As well, often the freight cost is such a small percentage of the sale price that it won't really matter. At the extreme end, software technically has no shipping cost, or such a tiny one that it's microcredit territory. But most high tech goods fall into that... as a concrete example, the trade table base price for advanced electronics is Cr100,000 a ton. Shipping costs are measured in fractions of a percent of that.

And I will say that often it's similar tech to similar tech if there's a manufacturing advantage. Other TL15 worlds might be capable of making the same stuff as Mora, but unless they're also high population industrial worlds, it's probably cheaper to bulk ship from there. To the extent that you may as well assume anything sold within a subsector of Mora was made on Mora except quaint local junk.
 
First to market.


taeping-and-ariel-depicts-the-famous-clipper-ships-involved-in-the-HKFF1M.jpg
 
I'd agree there. There's always trade goods for various reasons, though. Entertainment and novelty can buck the trend.
 
Now I'm a little curious.

I might mark out all of the manufacturing centres in the Marches and see what their areas of direct influence would be.
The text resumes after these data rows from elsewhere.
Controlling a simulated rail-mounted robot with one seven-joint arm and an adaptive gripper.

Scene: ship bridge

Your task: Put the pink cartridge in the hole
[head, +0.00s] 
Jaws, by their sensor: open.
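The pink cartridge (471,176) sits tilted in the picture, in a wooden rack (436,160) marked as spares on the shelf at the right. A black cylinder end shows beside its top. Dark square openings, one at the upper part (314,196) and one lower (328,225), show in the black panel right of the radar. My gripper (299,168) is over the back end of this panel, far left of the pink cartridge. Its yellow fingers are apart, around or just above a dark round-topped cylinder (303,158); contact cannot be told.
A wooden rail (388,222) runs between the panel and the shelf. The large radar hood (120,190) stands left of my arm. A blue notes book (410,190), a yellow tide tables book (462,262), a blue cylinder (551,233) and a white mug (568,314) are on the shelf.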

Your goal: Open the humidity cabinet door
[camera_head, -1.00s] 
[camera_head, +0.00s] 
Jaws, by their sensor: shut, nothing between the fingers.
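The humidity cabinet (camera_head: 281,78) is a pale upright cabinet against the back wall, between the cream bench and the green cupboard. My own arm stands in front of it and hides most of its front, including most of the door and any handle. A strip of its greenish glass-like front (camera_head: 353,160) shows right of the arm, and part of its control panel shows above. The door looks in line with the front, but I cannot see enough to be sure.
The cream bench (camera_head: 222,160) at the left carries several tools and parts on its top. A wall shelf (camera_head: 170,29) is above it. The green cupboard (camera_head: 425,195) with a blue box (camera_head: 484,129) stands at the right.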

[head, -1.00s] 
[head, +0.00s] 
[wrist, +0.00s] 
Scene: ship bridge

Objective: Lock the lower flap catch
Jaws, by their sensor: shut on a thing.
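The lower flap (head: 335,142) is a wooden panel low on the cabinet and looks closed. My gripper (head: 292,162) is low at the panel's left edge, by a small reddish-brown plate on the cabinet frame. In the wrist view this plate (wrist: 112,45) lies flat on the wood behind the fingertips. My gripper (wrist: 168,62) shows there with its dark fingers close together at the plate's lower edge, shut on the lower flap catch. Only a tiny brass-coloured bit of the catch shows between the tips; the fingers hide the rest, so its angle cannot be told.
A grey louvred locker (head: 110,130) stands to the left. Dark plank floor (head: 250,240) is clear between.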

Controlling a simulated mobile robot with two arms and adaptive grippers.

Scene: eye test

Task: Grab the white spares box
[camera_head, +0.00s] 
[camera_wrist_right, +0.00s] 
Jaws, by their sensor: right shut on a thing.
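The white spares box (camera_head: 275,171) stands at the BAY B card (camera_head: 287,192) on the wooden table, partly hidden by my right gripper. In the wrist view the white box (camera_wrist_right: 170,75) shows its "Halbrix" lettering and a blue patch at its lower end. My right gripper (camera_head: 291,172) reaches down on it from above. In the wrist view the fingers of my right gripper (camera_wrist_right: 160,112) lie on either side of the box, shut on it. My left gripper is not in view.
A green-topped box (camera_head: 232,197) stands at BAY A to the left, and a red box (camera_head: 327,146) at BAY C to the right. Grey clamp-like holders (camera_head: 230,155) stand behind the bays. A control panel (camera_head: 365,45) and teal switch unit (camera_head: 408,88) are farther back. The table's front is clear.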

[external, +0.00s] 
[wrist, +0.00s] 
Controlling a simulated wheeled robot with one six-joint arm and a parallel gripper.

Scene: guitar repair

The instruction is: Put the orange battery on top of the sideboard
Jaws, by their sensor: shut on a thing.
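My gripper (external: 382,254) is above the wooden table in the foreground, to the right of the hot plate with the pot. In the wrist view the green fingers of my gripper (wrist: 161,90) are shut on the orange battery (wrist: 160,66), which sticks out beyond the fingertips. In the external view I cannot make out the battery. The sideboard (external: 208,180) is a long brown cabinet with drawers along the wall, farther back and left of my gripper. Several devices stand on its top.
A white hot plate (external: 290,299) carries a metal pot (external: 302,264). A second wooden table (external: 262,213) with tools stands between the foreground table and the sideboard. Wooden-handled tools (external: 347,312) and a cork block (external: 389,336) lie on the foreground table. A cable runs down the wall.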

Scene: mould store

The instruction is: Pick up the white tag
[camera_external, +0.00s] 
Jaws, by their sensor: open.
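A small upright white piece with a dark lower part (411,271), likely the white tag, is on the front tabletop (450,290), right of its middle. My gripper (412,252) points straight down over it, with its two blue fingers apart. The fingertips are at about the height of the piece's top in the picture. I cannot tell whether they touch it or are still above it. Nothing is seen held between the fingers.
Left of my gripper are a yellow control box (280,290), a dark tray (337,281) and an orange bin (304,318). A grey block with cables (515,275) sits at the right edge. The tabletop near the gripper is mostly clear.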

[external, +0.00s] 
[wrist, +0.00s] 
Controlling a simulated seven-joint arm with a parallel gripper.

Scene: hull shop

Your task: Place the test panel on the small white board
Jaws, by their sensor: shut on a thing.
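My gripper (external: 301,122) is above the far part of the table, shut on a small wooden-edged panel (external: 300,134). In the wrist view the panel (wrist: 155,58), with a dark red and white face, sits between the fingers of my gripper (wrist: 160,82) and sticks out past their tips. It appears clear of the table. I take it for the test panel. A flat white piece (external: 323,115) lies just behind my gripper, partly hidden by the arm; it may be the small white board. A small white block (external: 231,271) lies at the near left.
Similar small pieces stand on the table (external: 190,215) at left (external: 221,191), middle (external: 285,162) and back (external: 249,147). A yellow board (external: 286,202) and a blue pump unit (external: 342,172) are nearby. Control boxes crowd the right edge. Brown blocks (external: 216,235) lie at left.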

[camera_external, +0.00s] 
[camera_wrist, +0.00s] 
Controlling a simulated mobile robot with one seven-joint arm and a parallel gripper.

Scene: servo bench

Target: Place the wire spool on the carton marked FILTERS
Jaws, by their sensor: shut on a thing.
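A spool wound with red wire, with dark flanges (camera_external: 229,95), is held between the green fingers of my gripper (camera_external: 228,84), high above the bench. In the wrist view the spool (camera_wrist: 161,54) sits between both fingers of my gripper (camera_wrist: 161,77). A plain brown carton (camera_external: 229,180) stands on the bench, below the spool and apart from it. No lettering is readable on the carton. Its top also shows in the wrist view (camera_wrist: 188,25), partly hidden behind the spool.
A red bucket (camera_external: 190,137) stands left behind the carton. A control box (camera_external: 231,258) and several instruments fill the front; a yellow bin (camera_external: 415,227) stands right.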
Clearly Mora is the big gorilla, but Glisten is a local powerhouse and a fair few jumps away. That sort of top level economic map would probably inform things better for the big players than comparing mere planets.
 
Now I'm a little curious.

I might mark out all of the manufacturing centres in the Marches and see what their areas of direct influence would be. Clearly Mora is the big gorilla, but Glisten is a local powerhouse and a fair few jumps away. That sort of top level economic map would probably inform things better for the big players than comparing mere planets.
And TL16 Vincennes is just over the border with the Deneb sector. It's only a dozen parsecs from Mora, so it will have an impact both with its tech level and trade size.